July 15, 2013 by Juan Haines

Four characters make up Franz Kafka’s short story, The Penal Colony. Each character represents a particular kind of citizen in society.

Power

Society’s power elite makes use of these characters to maintain the status quo. The Officer is used to carry out the special interests of the power elite.
The story line of The Penal Colony is structured around how the Officer demonstrates to another character, the Explorer, the practicalities of The Apparatus, which represents how society treats deviant behavior.
The analogy that the Apparatus has to the functioning of the American criminal justice system is shocking to me. For instance, while the harrow (a needling/tattooing machine) physically brands the condemned man, the U.S. criminal justice system’s label of “felon” has the same effect—being branded a felon in the U.S. has dire consequences for the individual, ranging from loss of financial status, material dispossession to loss of family status, one’s legacy.
The Condemned Man represents society’s deviant.
I found it interesting that the Condemned Man did not understand the language contained in the judgment that was made against him— typical of the poor or the common man who become subject to legalese, mannerisms and technicalities involved in judicial proceedings.

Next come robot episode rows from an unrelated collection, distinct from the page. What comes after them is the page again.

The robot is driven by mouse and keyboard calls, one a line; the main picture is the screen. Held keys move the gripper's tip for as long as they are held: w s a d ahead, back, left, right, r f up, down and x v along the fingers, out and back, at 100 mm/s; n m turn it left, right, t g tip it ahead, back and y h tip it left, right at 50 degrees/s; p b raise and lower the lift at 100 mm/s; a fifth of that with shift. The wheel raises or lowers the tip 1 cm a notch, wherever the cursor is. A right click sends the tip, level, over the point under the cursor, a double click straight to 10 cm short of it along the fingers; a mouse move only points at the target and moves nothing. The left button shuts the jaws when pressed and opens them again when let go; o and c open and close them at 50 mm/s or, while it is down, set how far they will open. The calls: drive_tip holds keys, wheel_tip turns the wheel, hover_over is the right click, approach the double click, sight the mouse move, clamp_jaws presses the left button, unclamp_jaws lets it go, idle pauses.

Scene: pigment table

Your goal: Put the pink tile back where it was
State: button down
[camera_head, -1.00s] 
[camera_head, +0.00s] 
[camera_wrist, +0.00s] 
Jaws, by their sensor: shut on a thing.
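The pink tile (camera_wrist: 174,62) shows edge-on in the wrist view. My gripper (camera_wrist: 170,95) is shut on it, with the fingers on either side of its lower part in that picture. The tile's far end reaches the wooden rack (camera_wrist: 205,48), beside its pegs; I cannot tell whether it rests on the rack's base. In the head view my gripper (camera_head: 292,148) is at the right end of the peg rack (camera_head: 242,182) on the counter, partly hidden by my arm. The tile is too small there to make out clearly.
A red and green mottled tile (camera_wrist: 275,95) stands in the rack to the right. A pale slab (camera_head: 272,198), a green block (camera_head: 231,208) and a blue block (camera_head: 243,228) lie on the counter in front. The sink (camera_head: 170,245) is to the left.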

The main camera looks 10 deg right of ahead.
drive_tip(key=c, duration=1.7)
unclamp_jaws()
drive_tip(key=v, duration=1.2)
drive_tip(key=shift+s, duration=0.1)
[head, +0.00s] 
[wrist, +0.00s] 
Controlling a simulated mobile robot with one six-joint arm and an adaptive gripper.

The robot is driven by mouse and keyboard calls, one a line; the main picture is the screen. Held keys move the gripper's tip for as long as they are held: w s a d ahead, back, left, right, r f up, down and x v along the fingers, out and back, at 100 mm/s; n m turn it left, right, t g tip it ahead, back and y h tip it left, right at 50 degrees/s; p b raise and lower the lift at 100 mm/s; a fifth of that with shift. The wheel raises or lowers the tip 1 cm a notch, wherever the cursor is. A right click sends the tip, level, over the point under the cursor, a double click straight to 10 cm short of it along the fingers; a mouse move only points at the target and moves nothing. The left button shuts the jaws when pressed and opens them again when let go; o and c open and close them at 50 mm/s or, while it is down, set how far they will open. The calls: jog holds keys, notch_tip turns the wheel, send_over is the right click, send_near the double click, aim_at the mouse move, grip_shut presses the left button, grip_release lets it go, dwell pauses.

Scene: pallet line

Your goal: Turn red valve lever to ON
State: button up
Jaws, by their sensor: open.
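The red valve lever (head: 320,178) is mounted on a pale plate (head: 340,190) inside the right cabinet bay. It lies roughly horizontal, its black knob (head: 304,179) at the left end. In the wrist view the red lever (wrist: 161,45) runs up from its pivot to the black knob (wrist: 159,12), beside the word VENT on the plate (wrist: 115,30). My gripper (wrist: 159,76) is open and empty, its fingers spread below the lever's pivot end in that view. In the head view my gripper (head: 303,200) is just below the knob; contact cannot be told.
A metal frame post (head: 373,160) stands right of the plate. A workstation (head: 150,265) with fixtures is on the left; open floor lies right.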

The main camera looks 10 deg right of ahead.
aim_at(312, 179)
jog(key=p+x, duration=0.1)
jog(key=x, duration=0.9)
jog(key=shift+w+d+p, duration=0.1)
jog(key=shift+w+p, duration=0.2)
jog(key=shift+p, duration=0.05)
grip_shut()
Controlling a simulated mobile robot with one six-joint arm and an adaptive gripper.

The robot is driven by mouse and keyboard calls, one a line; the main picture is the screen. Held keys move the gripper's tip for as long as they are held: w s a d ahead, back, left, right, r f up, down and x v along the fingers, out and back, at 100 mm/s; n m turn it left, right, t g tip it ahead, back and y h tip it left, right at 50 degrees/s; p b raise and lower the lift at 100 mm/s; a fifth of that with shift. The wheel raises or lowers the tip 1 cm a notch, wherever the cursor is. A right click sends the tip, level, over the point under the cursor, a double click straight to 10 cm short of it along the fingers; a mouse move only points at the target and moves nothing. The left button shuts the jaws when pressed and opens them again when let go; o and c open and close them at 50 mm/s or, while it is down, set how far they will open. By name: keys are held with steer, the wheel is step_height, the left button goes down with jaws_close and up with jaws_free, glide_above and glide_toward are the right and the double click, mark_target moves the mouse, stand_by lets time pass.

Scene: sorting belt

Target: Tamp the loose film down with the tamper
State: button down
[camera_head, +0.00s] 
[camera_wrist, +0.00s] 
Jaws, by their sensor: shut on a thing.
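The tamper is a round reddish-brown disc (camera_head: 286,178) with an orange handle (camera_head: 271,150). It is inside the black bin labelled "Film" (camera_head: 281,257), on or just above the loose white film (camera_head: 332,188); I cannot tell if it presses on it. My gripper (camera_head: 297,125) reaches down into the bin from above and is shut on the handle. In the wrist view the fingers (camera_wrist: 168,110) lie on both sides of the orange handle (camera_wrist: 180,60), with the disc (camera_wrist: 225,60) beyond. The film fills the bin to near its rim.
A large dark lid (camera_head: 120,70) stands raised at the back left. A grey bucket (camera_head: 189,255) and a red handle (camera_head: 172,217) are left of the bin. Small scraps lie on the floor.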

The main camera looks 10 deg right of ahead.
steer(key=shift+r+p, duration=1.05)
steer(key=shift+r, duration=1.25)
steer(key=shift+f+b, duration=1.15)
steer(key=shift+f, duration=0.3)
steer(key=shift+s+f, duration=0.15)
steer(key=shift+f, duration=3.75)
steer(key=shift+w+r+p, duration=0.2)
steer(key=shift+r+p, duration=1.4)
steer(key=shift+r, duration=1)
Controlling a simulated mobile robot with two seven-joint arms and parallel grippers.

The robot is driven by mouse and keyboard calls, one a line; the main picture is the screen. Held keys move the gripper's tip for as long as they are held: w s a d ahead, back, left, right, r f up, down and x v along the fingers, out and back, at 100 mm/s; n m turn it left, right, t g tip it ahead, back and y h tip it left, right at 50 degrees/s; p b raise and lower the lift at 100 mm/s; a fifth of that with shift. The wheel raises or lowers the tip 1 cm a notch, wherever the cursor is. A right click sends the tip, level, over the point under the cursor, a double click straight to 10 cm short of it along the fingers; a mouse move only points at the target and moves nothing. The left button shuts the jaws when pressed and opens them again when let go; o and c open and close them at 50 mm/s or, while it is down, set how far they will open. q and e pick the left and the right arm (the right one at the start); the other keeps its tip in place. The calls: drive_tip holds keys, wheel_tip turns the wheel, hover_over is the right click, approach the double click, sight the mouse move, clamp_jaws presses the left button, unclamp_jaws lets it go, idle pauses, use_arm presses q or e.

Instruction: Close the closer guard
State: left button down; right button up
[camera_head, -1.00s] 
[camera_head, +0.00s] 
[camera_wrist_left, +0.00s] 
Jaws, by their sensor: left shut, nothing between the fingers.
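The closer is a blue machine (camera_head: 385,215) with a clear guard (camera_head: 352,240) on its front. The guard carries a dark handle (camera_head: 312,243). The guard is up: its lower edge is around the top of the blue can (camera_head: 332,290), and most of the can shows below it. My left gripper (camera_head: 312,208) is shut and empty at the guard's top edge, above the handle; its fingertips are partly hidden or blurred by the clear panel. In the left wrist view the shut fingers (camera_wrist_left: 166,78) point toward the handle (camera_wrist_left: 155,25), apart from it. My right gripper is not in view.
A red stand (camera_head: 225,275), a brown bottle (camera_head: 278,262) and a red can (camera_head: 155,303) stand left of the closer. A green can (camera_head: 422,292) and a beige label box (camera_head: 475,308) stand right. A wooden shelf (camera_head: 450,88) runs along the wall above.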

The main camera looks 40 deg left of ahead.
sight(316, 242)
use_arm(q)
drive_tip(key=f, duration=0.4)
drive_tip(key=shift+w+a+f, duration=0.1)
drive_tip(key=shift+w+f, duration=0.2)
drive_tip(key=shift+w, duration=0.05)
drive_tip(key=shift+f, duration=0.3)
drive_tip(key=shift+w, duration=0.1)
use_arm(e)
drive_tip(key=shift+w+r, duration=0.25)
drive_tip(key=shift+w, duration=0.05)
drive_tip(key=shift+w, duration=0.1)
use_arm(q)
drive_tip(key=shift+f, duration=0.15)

It is not uncommon for people to break laws, which they have no idea exist, let alone understand or even care about. However, society’s power elite often remind its citizens—ignorance of the law is no excuse.

Explorer

The Explorer represents society’s ethics and principles.
The inquisitive nature of The Explorer creates a balance in the storyline that allows the reader to question whether laws should be made that punish the perplexing nature of human behavior as criminal.
Finally, there is the Soldier who represents the common man, in a context very much similar to the famous study of human behavior by Stanley Milgram, replicated by Philip Zimbardo in the 1974 Stanford University experiment that examined prison guard/inmate interactions. The experiments tested the limits ordinary people would take in the name of authority. Both studies found that ordinary people did unspeakable things to strangers under the guise of the law.

Location

The location of the penal colony is mysterious—representing the secret nature that the wards of prisons believe they need in order to carry out what they consider their duty. The remoteness and isolation of the colony gives The Officer confidence to use The Apparatus subjectively, and be ignorant of the actual cruelty involved of its use — literally to be able to carry out punishment out of sight and out of mind of the rest of society.
When the reader learns the crime of The Condemned Man, the punishment seems very severe to such a trivial act. However, the point stressed in this story is to make a statement about the worker’s failure to respect authority — which has historically been a very serious offense against the power elite.